Podcasters and consistancy don’t mix.
by xinit • 1/14/2005 • angst, geek • 0 Comments
I don’t expect those of you who are doing podcasts to be extreme professionals, but I do expect that you would want to make it as easy as possible for people to listen to your shows…
There are a couple of you out there that change the naming convention of your files every day; sometimes you put the date in the show name, sometimes you don’t; sometimes you put the date in DDMMYY, sometimes DD-MM-YYYY, and sometimes even Mmm DD when you’re feeling exceptionally artistic. Some of you simply name the SAME THING every day, leaving my iPod with a handful of files all bearing the same information – which one is the new one?
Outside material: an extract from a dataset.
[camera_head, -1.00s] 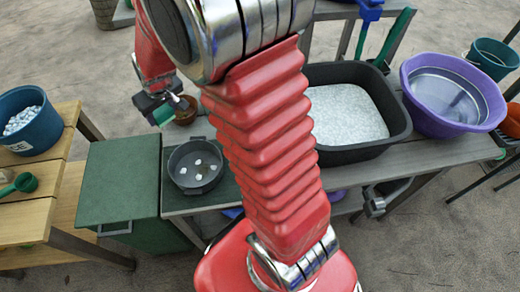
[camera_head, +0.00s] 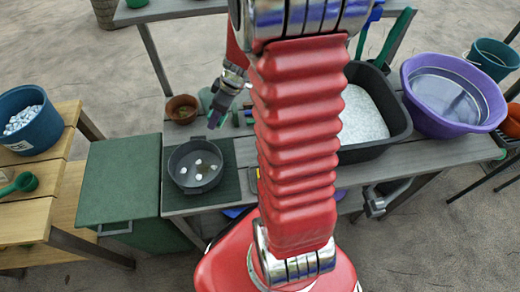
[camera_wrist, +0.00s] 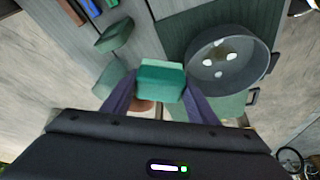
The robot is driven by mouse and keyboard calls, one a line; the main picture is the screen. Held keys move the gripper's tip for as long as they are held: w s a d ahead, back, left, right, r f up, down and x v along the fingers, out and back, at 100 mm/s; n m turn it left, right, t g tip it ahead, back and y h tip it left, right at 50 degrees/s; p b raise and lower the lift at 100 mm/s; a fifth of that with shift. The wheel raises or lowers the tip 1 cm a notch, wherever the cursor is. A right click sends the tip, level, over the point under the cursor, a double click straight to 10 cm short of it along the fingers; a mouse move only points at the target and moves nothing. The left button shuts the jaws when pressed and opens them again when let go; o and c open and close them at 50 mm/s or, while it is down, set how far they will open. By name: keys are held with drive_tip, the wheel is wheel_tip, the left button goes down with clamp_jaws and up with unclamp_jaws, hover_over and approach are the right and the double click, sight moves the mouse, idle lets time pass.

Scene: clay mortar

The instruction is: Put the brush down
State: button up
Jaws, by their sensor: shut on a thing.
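My gripper (camera_head: 220,108) hangs over the back of the grey bench, right of the small terracotta pot (camera_head: 182,108). In the wrist view the two fingers (camera_wrist: 158,100) are closed on a green block-like piece (camera_wrist: 160,80), which appears to be part of the brush. Its bristles cannot be made out. In the head view a bit of green shows at the fingertips. The held piece looks to be above the bench, apart from the dark pan (camera_wrist: 228,75).
The pan (camera_head: 195,182) holds several white lumps and sits on a dark green mat (camera_head: 230,188). Other green pieces (camera_wrist: 115,35) lie on the bench near my gripper. A black tub (camera_head: 400,128) of pale material and a purple basin (camera_head: 425,112) stand right.

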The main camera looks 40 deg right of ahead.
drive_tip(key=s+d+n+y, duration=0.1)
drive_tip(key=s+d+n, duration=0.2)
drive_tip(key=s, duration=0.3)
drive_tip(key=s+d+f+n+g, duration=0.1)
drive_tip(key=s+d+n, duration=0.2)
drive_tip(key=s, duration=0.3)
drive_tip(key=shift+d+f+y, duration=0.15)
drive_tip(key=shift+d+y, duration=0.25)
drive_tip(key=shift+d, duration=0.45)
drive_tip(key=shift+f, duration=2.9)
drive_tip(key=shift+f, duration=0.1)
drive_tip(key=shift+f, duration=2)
Nobody knows…
I try using smart playlists, I try putting up with it, and I try to keep on top of deleting your old shows, but sometimes I have a dozen of a single show on there, and I spend more time finding the show I want to listen to than I do listening. It’s not an iPod interface issue; it’s human error. Pick a naming convention and stick with it; ideally something along the lines of “YYMMDD – Show name”.
I’m not saying that you have to put the main podcast name in the file, but the subject or main topic of the show would be great. I have a playlist for your show, so I really don’t need to see the name of your show there.
To look at my iPod’s display of my Coverville (not to pick on Brian) playlist, and I see the following;
Coverville-2005-01...
Coverville-2005-01...
Coverville-2004-12...
Coverville-2004-12...
Coverville-2004-12...
Coverville-2004-12...
I can guess that the top one is the latest one I have on the unit, but if I want to easily pull up the December 26th show, I have to guess, and then may have to skip tracks to get to the right one. I do appreaciate that he’s using a sensible date system so that the tracks sort newest at the top.
Air America has a consistently bad naming system;
aamr011005br32
aamr010705br32
aamr010605br32
aamr010505br32
aamr010405br32
aamr010305br32
It hurts just to look at those strings of numbers. Have we learned nothing about 2 digit years in the past? I find it difficult to read a number like 030701 as a date anytime, not just in the case of podcasts; which is the month, which the year, and which the day? Is it a European date, an American, or a coder that likes to sort by date? This really bugs me on food products – is a product with “best before 030701″ still safe to eat in September, 2003? Take a bite and find out.
I don’t care if all of the podcasters use the same format, but I would really appreciate each of them picking a format and sticking to it – don’t decide to change it from “title – date” to “date – title” at random points during the run of your show.